Das Lenkrad ist formschön geraten
Das Lenkrad ist formschön geraten

Dass es dem großen Schweden eher um die entspannte Fahrt als um das schnelle Ankommen geht, zeigt sich auch im ausnehmend geschmackvoll eingerichteten Innenraum. Wo bei der Konkurrenz oft eine skurrile Mischung aus Techno-Kitsch und Wurzelholz-Wohligkeit vorherrscht, setzt er auf kühle Eleganz mit offenporigen Hölzern, mattem Metall und weichem Leder. Originell sind die kleinen Schweden-Flaggen aus Stoff, die wie ein Markenlabel in die Sitzlehnen eingenäht sind, wo sie Liebe zum Detail und skandinavisches Qualitätsversprechen suggerieren. Zumindest was Verarbeitung, Optik und Haptik angeht, lösen Cockpit und Fond das Premiumversprechen der Marke also voll ein. Nur das neue Bediensystem kann da nicht immer ganz mithalten. Zwar gefallen die stylische Grafikoberfläche im iPhone-Stil und die im Ansatz kluge Menüführung, doch während der Fahrt nehmen die kleinen, dunklen Schrifttypen und die Fülle an Bedienflächen auf den hochformatigen Bildschirmseiten die Aufmerksamkeit des Fahrers mehr als nötig gefangen. Die leicht verstockte und langsame Sprachsteuerung ist da keine große Hilfe.

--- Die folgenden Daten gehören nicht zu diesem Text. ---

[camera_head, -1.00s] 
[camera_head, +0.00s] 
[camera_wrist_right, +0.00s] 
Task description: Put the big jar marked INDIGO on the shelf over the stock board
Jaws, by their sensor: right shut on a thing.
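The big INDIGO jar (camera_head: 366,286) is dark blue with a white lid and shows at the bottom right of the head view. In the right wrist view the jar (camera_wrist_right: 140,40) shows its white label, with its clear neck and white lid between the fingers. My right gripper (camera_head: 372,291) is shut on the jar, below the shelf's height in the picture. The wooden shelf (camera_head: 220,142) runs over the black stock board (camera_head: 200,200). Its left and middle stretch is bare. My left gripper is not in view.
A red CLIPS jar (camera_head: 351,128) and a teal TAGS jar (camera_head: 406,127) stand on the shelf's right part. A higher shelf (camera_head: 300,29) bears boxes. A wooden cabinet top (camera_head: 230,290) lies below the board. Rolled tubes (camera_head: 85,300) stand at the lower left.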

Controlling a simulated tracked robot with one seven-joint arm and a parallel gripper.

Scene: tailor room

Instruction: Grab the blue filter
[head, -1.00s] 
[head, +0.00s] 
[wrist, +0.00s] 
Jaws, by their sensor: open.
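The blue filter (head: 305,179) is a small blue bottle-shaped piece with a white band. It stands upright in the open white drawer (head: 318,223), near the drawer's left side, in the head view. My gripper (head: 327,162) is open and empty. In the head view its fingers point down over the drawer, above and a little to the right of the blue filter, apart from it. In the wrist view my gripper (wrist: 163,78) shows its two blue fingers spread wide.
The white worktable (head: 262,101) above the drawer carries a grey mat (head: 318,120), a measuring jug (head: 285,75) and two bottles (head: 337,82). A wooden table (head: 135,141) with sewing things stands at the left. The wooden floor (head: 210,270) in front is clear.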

Unterm Strich jedoch muss sich der Volvo vor keinem Konkurrenten in der SUV-Oberklasse verstecken. Optisch eigenständig, geschmackssicher eingerichtet und mit aufwendiger Technik bestückt, macht er der inoffiziellen Premium-Definition alle Ehre. Engagierte Fahrer werden wohl eher zu den Modellen von BMW und Porsche greifen, wer aber beim Autofahren Wert auf Komfort legt, greift zum Volvo. Erst recht, wenn man auch noch Sympathien für Schweden hat. Und mindestens 49.400 Euro (für den Top-Benziner werden sogar 57.700 Euro fällig) stemmen kann.